Ali


“Hi Ali, I’d like to have the large pepperoni pizza, please. Oh, and a can of Pepsi.” The second the call to the café downstairs was answered, I made my order, knowing full well Ali has got it all sorted.

“OK sir, thank you,” said the voice before hanging up. It felt a bit weird, primarily because it lacked the sort of rapport Ali and I usually share; it was more abrupt than usual, and truth be told, the voice didn’t sound like Ali’s, either.

The food came up soon enough, but Ali was nowhere to be seen. “Where is Ali?” I asked the delivery man as I paid for my food. “Oh, sorry sir,” he said somewhat apologetically, “but Ali is not here anymore.” “Did he go back to Nepal?” “Yes, sir.” He pocketed his money, and, sensing a lack of desire to enlighten, I said my thanks, allowing him to go back down.

Ali is the person who worked the café downstairs. The café started in the apartment just as I moved in. I spent a lot of time there, and Ali became a kind of friend. We talked about many things, primarily films.

Once, he asked me whether I have any books on filmmaking that I can pass on to him. “What kind of books are you talking about?” I enquired. “Anything, sir.” “How about eBooks? They’re PDF files of print books, so it’s the same thing, but you can read it on your computer.” He was greatly enthused by the idea, and I must have transferred around half a gigabyte’s worth of books to his thumbdrive.

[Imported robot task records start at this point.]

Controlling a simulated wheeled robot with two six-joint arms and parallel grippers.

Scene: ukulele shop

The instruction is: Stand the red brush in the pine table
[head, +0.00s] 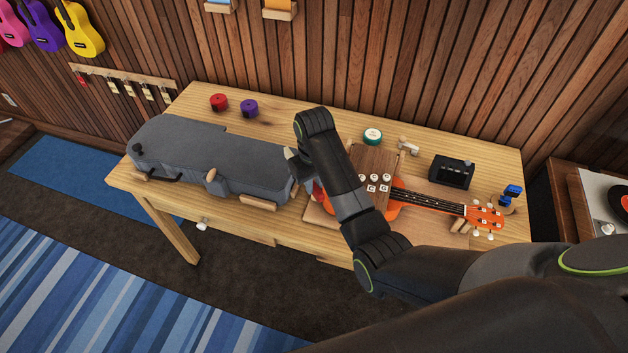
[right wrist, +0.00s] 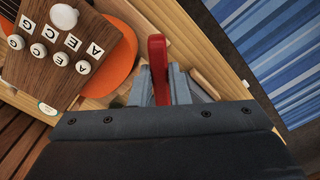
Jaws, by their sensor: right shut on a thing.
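The red brush (right wrist: 157,60) is between the fingers of my right gripper (right wrist: 158,88) in the right wrist view, and the fingers are shut on it. In the head view my right gripper (head: 302,170) is over the front middle of the pine table (head: 275,118), between the grey case and the orange ukulele. Only a small red patch of the brush (head: 318,190) shows there; my arm hides the rest. I cannot tell whether the brush touches the table. My left gripper is not in view.
A grey case (head: 215,150) covers the table's left side. An orange ukulele (head: 425,198) lies at the right by a wooden block with lettered pegs (head: 375,160). A black box (head: 452,172) stands behind it. Red (head: 219,102) and purple (head: 249,108) rolls stand at the back.

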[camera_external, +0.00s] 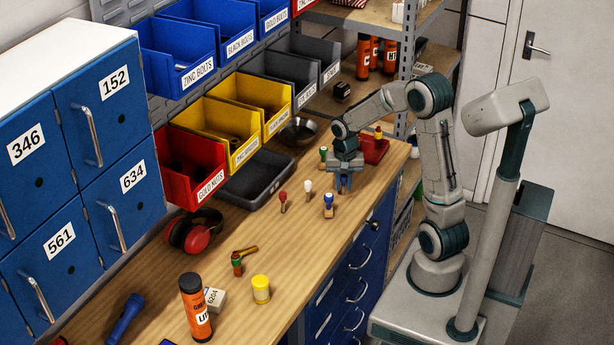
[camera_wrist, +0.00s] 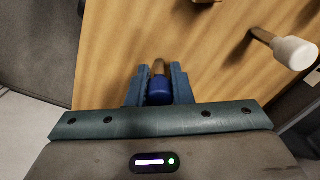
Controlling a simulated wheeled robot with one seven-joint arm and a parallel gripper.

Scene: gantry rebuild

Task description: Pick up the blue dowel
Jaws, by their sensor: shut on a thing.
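My gripper (camera_external: 345,186) is over the workbench, near its front edge, with its fingers pointing down. In the wrist view, my gripper (camera_wrist: 159,85) is shut on the blue dowel (camera_wrist: 159,92), which has a dark blue head and a wooden shaft. The dowel sits between both fingers.
A white-headed peg (camera_external: 307,187) and a red-headed peg (camera_external: 283,197) stand to the left. A green-topped peg (camera_external: 323,152) is close behind my gripper. A red tray (camera_external: 378,153) stands behind right. Bare wood (camera_external: 260,230) lies in front.

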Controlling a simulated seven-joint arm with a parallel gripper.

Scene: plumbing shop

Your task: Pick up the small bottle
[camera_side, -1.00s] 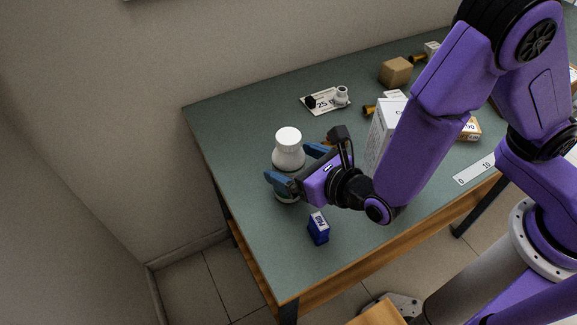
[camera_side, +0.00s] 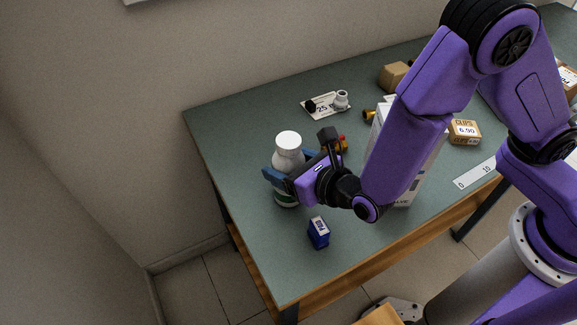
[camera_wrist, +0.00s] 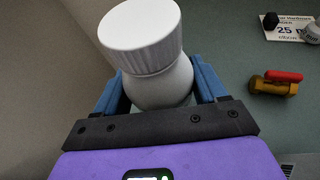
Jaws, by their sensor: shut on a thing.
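The small bottle is white with a ribbed white cap (camera_side: 288,150), and part of a green label shows low on it in the side view. It stands about upright near the left end of the table. In the wrist view the bottle (camera_wrist: 160,85) fills the upper middle, its cap toward the camera. My gripper (camera_side: 287,180) is shut on the bottle's body, with a blue finger on each side. Its lower part is partly hidden by the gripper. I cannot tell whether its base touches the table.
A small blue box (camera_side: 318,233) stands in front of the bottle. A brass valve with a red handle (camera_wrist: 275,82) is to the right, and a tall white box (camera_side: 409,190) stands behind my forearm. A price card (camera_side: 320,104) lies farther back. The table's left edge is close.

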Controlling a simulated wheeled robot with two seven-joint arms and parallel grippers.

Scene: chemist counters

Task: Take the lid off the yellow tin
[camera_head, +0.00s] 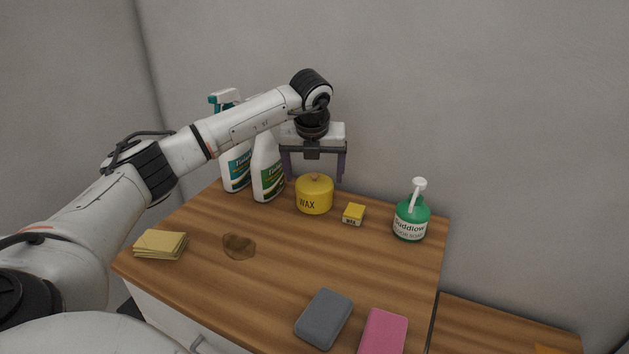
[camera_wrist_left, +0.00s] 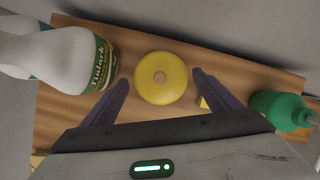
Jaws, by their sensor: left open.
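The yellow tin (camera_head: 314,199), marked WAX, stands upright near the back of the wooden counter. Its yellow lid (camera_head: 314,183) with a small tan knob (camera_head: 316,177) is on top. My left gripper (camera_head: 313,180) is open and points down above the tin, its two purple fingers spread wide. In the left wrist view the round lid (camera_wrist_left: 161,88) lies between the open fingers (camera_wrist_left: 160,90), with a gap on both sides. The fingers do not appear to touch it. My right gripper is not in view.
Two spray bottles (camera_head: 268,172) stand close left of the tin. A small yellow box (camera_head: 353,214) and a green pump bottle (camera_head: 411,221) stand right. Yellow cloths (camera_head: 160,244), a brown stain (camera_head: 238,246), a grey sponge (camera_head: 324,318) and a pink sponge (camera_head: 383,332) lie in front. The counter's middle is clear.

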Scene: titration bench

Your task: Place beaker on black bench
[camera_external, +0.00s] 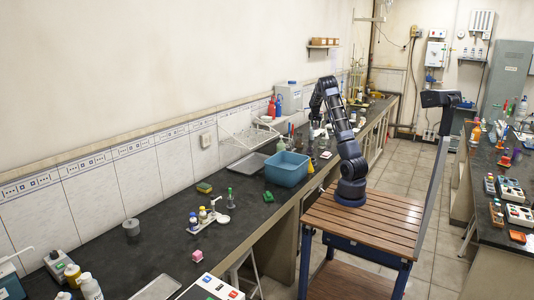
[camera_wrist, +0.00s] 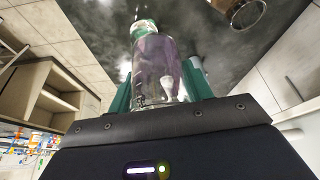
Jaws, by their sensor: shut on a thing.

Once, I had ambled in near midnight. The café closes around 1am, so I was safe for an hour or so, but he saw that I was clearly worse for wear. It had been a long day (I was doing my trick of teaching at two different places again), and under my arms were scores of papers to be marked. I sat down and he whistled at the mountain of paper I had laid on the table. “A lot of work, sir.” “Yes, Ali,” I said, and opened the first page of the exam script on top of the pile. “And look at that handwriting too!" I exclaimed. "Horrendous.” He laughed, and came back with a café mocha soon after.

This is the other side of migrant labour that I rarely come across. The human side, the human beings involved in this process, is rarely highlighted. Each and everyone is a precious life, someone else’s son, father and brother (sometimes all at once). The very transient nature of the business meant that they are interchangeable cogs in the machinery of society, but it doesn’t make them any less unique and valuable as a person.

According to the Fair Labor Association, there are over 2 million documented migrant workers in Malaysia in 2008. The latest figures, including illegal workers, is a lot closer to 4 million people. 4 million souls who left their homelands for a brighter future here.

Instead, I suspect they are not likely to find all that much solace and happiness here. A fairly recently report by the Guardian explained the incredible lack of power they all have, with measures such as having their passports retained by the employer or their agent a popular method of further emasculating them.

To be sure, this is probably not entirely representative of every migrant experience here. There have been many with happier endings, of course, but all the same, the majority of such stories serves a compelling relationship of contrasts we have with foreigners. Those of fairer skin tend to have it better in many ways, hoovering up a fair amount of professional and personal opportunities available in the country.

Yet we tend to push the blame on those whose skin are darker, for the convenience of knowing that they can't really rise up against us as much; I often wonder whether families who employ a live in maid do so not so much because they truly need professional help at home, but rather because they need someone to be positioned directly lower than them, as an attempt to address the power (im)balance in their personal and professional lives.

I don’t why know Ali left. Perhaps there was a sudden change in his personal life. He is from Nepal, a place I have never been but have fond memories of. My two former roommates were from Nepal, and I loved them to bits. They were great guys who had stuck with me through thick and thin, though I’ve not contacted them in quite a while. I probably should. It is important not to forget.

Perhaps he was fired, for a professional misdemeanour I am not aware of. The café wasn’t doing all that well, but I had put that down to the very limited menu they have. I don’t know how much longer it would last, but from the start, when it did not offer much of the food it had listed in the menu, I suppose the broken promises won't have helped to engender the kind of trust many expect from professionally-run outfits.

Whatever the reason may be, the end result meant that one of the few human links I had in this concrete jungle I called home for a year is gone. People looked at this area and the people in it as incredibly mobile in nature, never truly hanging around long enough to remember laying eyes on your neighbour, let alone recall their names.

Is this the post-modern human condition, a disconnection that means I know more of what’s going on in the next country rather than who even lives next door? Is this a comfortable prediction as to how we as human beings will develop? Is a human life only valuable if it’s taken away by Jews, or can we be upset at human rights violations in our own country as well? Or am I just freaking out over something that is already very normal to begin with?

In this context, I don’t what is normal, but I do know that our dim view on the human beings we treat as cogs in the machines is a very sad indictment on society as a whole. This is a country almost literally built on the backs of foreign labour, and I do believe that we forget that sometimes.

It is important to not forget. Selamat Hari Raya and happy holidays to all.